-- Data extract --
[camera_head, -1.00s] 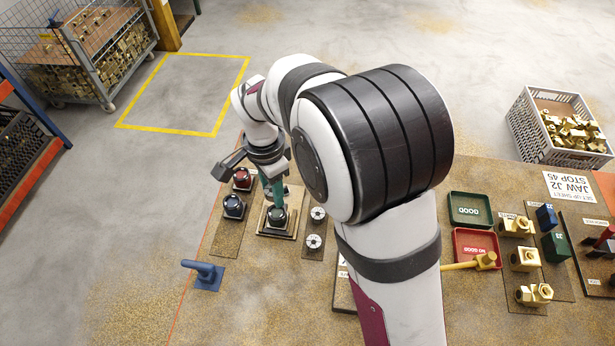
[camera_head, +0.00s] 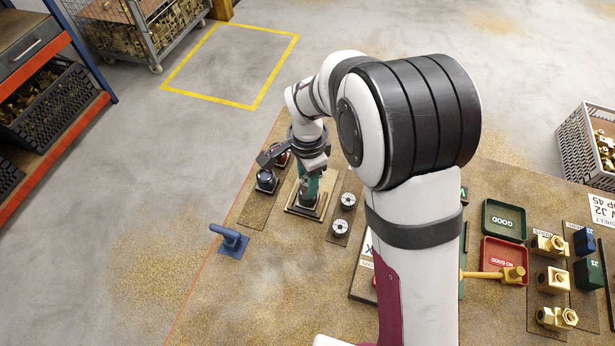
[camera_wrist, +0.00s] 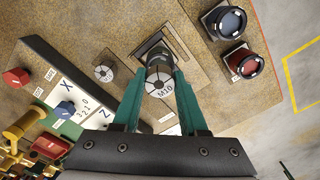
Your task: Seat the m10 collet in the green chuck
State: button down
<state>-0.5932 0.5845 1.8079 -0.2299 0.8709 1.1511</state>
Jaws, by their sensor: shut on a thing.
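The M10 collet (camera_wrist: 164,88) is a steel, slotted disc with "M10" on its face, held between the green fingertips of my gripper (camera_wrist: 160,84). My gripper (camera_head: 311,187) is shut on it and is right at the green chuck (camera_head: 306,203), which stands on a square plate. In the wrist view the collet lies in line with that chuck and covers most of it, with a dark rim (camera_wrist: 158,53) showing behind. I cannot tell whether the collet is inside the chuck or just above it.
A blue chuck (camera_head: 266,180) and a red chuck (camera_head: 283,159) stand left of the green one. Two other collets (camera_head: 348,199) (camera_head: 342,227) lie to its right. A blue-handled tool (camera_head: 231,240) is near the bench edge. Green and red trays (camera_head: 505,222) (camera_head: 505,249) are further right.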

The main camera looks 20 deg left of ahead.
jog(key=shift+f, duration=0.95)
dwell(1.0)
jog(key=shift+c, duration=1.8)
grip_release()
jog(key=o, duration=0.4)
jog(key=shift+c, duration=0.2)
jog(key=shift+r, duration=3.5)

==

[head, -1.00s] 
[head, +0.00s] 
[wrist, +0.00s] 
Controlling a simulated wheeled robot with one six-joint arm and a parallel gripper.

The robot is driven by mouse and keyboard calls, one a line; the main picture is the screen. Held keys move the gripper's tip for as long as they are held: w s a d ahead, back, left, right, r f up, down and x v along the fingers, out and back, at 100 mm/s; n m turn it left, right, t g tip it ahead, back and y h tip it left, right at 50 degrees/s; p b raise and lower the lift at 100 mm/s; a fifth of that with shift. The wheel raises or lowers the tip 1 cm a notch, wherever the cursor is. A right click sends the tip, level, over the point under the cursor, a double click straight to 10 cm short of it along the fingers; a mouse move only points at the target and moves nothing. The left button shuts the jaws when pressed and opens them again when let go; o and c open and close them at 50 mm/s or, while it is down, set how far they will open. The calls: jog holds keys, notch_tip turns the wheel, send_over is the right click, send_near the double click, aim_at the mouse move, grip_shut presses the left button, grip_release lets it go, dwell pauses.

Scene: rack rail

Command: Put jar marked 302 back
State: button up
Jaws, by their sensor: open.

* * *

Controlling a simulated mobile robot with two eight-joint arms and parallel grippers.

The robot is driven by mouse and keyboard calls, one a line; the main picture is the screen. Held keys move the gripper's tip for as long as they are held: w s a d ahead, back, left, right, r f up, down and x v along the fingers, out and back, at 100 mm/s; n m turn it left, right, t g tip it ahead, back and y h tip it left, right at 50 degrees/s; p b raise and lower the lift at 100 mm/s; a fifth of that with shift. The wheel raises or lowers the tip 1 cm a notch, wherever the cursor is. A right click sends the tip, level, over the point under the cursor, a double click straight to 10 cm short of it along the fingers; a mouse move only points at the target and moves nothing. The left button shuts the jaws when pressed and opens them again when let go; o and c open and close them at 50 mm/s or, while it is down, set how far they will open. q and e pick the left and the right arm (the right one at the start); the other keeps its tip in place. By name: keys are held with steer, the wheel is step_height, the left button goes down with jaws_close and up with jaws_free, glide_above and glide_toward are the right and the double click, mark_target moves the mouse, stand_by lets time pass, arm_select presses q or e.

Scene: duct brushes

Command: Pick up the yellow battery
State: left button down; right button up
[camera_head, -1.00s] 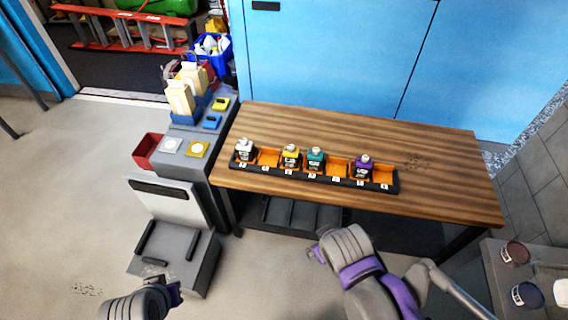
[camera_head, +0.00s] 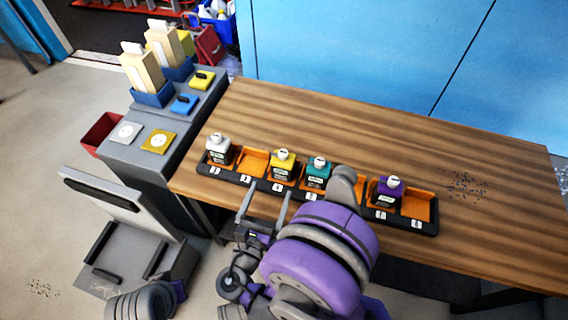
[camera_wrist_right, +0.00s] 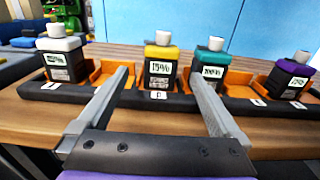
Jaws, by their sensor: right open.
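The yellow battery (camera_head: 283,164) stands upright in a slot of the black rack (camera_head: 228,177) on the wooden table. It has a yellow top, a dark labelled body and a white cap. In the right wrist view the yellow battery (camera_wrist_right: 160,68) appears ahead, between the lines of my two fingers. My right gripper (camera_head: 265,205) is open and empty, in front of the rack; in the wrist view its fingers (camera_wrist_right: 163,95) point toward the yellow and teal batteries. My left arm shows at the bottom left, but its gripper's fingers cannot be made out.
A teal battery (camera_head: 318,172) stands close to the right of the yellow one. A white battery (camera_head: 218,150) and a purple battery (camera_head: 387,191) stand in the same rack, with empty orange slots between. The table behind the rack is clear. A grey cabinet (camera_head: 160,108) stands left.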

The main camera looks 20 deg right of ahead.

-- What needs to be done --
Of the lines above, quote exactly those from the one with "Command: Pick up the yellow battery" through the one with "[camera_wrist_right, +0.00s]", ends included; pictures stay out.

-- Output --
Command: Pick up the yellow battery
State: left button down; right button up
[camera_head, -1.00s] 
[camera_head, +0.00s] 
[camera_wrist_right, +0.00s] 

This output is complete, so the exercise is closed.